*Materials provided*:
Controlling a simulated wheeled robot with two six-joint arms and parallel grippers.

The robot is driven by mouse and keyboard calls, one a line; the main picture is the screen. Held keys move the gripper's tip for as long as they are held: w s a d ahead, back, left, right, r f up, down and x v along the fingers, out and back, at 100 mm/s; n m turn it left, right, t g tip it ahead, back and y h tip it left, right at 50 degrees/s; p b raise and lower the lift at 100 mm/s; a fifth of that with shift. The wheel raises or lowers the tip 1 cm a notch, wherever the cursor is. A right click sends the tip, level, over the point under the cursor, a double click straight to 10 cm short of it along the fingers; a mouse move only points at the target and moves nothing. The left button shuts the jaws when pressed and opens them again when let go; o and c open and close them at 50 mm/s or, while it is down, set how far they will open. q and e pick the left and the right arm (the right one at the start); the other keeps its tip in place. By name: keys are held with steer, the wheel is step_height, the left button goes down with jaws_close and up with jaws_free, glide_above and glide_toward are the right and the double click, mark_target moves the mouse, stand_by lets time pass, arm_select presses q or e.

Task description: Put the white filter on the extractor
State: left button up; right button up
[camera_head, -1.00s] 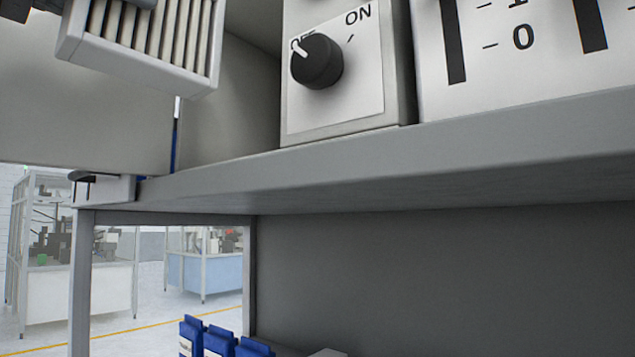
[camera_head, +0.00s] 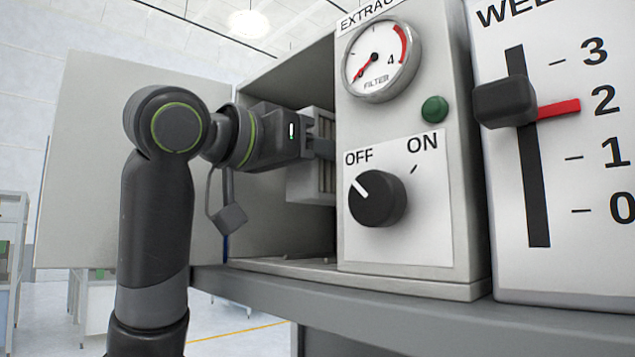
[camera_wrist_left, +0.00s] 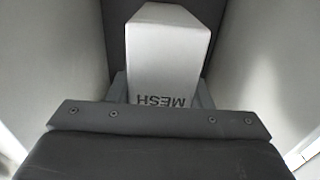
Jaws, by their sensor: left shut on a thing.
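The white filter (camera_head: 308,180), a pale box with a pleated face, is at the open side of the extractor (camera_head: 460,200), partly inside its cavity. My left gripper (camera_head: 325,148) is shut on the filter; its fingertips are partly hidden by the wrist and the extractor's front panel. In the left wrist view the filter (camera_wrist_left: 163,45) shows a pale top and the word MESH, between the cavity's walls. I cannot tell whether it touches the cavity's floor or back. My right gripper is not in view.
The extractor's open door (camera_head: 95,150) stands to the left. Its front has a gauge (camera_head: 380,58), a green lamp (camera_head: 434,109) and a knob (camera_head: 377,198) pointing at OFF. A panel with a slider (camera_head: 505,101) stands at the right. The grey shelf edge (camera_head: 400,320) runs below.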

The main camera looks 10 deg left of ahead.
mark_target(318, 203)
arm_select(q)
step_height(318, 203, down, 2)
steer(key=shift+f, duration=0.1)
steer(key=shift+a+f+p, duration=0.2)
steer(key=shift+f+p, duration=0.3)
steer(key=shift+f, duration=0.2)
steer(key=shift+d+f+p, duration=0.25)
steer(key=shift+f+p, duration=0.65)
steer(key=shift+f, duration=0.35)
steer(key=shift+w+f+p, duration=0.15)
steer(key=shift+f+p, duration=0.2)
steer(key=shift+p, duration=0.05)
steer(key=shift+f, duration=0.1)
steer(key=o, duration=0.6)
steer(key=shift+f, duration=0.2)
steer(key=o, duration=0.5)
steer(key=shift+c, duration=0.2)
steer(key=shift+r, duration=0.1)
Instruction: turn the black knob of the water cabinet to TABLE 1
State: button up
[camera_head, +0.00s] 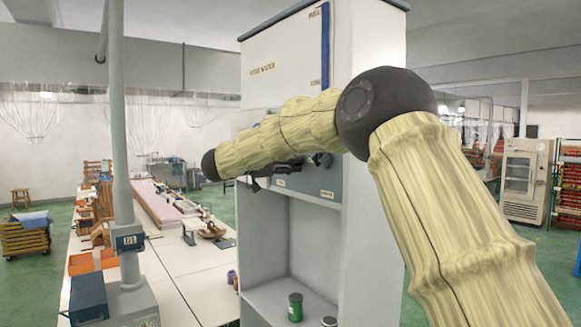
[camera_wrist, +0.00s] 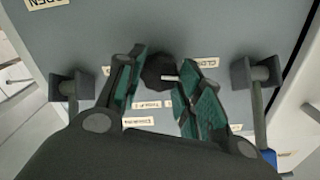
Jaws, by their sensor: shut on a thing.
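The tall grey-white water cabinet (camera_head: 368,110) stands in the middle of the head view, with a grey panel at half height. The black knob (camera_wrist: 157,68) shows in the wrist view between the green finger pads of my gripper (camera_wrist: 162,76), which is closed around it. A short white mark on the knob points to the right in that view. Small pale labels (camera_wrist: 153,104) lie around the knob; their text is too small to read surely. In the head view my gripper (camera_head: 272,172) is at the panel, partly behind my arm, and the knob there is hidden.
Grey valve fittings stand out on the left (camera_wrist: 72,87) and right (camera_wrist: 256,72) of my fingers. A green can (camera_head: 295,307) stands in the open bay below the panel. A long white table (camera_head: 185,262) with tools and a grey post (camera_head: 120,130) are to the left.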

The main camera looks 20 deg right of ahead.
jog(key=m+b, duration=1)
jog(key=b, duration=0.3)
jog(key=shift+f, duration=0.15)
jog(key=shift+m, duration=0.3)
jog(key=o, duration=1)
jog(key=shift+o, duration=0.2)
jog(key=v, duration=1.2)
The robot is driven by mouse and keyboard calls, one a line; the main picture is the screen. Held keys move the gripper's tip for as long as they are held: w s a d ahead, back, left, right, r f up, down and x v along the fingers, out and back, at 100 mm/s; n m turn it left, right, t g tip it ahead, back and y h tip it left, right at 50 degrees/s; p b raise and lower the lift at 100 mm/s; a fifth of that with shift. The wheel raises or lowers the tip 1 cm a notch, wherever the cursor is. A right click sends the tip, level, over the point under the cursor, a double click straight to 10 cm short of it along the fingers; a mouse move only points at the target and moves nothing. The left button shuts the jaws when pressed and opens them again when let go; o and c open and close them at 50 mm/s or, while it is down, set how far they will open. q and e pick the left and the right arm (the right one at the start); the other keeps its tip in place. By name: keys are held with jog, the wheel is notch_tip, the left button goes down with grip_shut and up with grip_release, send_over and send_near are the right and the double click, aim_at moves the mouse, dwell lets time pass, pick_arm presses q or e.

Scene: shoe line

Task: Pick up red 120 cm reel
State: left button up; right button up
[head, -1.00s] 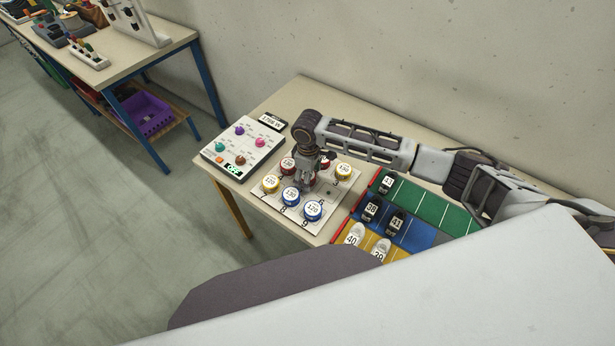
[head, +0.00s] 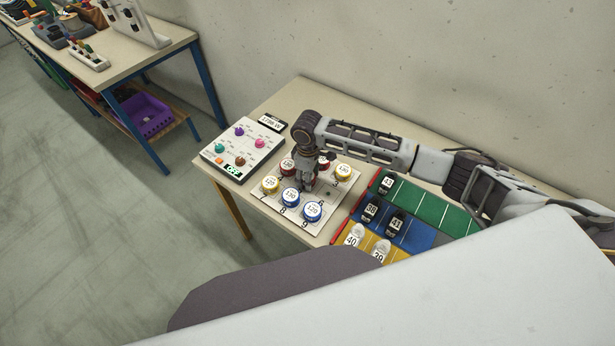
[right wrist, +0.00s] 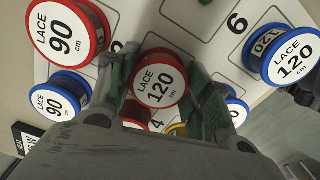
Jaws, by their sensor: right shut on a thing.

*What is required*:
Transcribe all of the material exactly, leaving out whatever pictures it contains.

*Right answer*:
Controlling a simulated wheeled robot with two six-joint arms and parallel grippers.

The robot is driven by mouse and keyboard calls, one a line; the main picture is the screen. Held keys move the gripper's tip for as long as they are held: w s a d ahead, back, left, right, r f up, down and x v along the fingers, out and back, at 100 mm/s; n m turn it left, right, t g tip it ahead, back and y h tip it left, right at 50 degrees/s; p b raise and lower the lift at 100 mm/s; a fifth of that with shift. The wheel raises or lowers the tip 1 cm a notch, wherever the cursor is. A right click sends the tip, level, over the point under the cursor, a double click straight to 10 cm short of it along the fingers; a mouse move only points at the target and moves nothing. The left button shuts the jaws when pressed and opens them again when let go; o and c open and close them at 50 mm/s or, while it is down, set how far they will open. q and e pick the left and the right arm (the right one at the start); the other keeps its tip in place. By name: keys are held with steer, the wheel is step_height, the left button goes down with jaws_close and up with jaws_free, glide_above and glide_toward are the right and the double click, mark_target moves the mouse, stand_by lets time pass, arm_select presses q or e.

Task description: Put the white filter on the extractor
State: left button up; right button up
[camera_head, -1.00s] 
[camera_head, +0.00s] 
[camera_wrist_left, +0.00s] 
Jaws, by their sensor: left shut on a thing.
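The white filter (camera_head: 308,180), a pale box with a pleated face, is at the open side of the extractor (camera_head: 460,200), partly inside its cavity. My left gripper (camera_head: 325,148) is shut on the filter; its fingertips are partly hidden by the wrist and the extractor's front panel. In the left wrist view the filter (camera_wrist_left: 163,45) shows a pale top and the word MESH, between the cavity's walls. I cannot tell whether it touches the cavity's floor or back. My right gripper is not in view.
The extractor's open door (camera_head: 95,150) stands to the left. Its front has a gauge (camera_head: 380,58), a green lamp (camera_head: 434,109) and a knob (camera_head: 377,198) pointing at OFF. A panel with a slider (camera_head: 505,101) stands at the right. The grey shelf edge (camera_head: 400,320) runs below.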

The main camera looks 10 deg left of ahead.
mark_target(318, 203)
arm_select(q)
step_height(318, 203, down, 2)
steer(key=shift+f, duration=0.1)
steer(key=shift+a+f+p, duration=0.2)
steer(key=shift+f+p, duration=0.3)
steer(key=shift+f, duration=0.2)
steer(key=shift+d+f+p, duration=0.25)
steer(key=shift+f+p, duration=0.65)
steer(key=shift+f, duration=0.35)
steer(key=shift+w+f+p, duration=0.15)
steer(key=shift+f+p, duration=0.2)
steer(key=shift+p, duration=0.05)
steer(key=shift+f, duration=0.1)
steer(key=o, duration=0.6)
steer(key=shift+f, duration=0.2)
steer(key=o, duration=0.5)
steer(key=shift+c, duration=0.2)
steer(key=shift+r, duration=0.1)
Instruction: turn the black knob of the water cabinet to TABLE 1
State: button up
[camera_head, +0.00s] 
[camera_wrist, +0.00s] 
Jaws, by their sensor: shut on a thing.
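The tall grey-white water cabinet (camera_head: 368,110) stands in the middle of the head view, with a grey panel at half height. The black knob (camera_wrist: 157,68) shows in the wrist view between the green finger pads of my gripper (camera_wrist: 162,76), which is closed around it. A short white mark on the knob points to the right in that view. Small pale labels (camera_wrist: 153,104) lie around the knob; their text is too small to read surely. In the head view my gripper (camera_head: 272,172) is at the panel, partly behind my arm, and the knob there is hidden.
Grey valve fittings stand out on the left (camera_wrist: 72,87) and right (camera_wrist: 256,72) of my fingers. A green can (camera_head: 295,307) stands in the open bay below the panel. A long white table (camera_head: 185,262) with tools and a grey post (camera_head: 120,130) are to the left.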

The main camera looks 20 deg right of ahead.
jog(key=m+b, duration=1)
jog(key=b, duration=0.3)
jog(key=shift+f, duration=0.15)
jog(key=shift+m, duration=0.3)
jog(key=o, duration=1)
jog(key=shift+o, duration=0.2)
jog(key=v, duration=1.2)
The robot is driven by mouse and keyboard calls, one a line; the main picture is the screen. Held keys move the gripper's tip for as long as they are held: w s a d ahead, back, left, right, r f up, down and x v along the fingers, out and back, at 100 mm/s; n m turn it left, right, t g tip it ahead, back and y h tip it left, right at 50 degrees/s; p b raise and lower the lift at 100 mm/s; a fifth of that with shift. The wheel raises or lowers the tip 1 cm a notch, wherever the cursor is. A right click sends the tip, level, over the point under the cursor, a double click straight to 10 cm short of it along the fingers; a mouse move only points at the target and moves nothing. The left button shuts the jaws when pressed and opens them again when let go; o and c open and close them at 50 mm/s or, while it is down, set how far they will open. q and e pick the left and the right arm (the right one at the start); the other keeps its tip in place. By name: keys are held with jog, the wheel is notch_tip, the left button goes down with grip_shut and up with grip_release, send_over and send_near are the right and the double click, aim_at moves the mouse, dwell lets time pass, pick_arm presses q or e.

Scene: shoe line

Task: Pick up red 120 cm reel
State: left button up; right button up
[head, -1.00s] 
[head, +0.00s] 
[right wrist, +0.00s] 
Jaws, by their sensor: right shut on a thing.

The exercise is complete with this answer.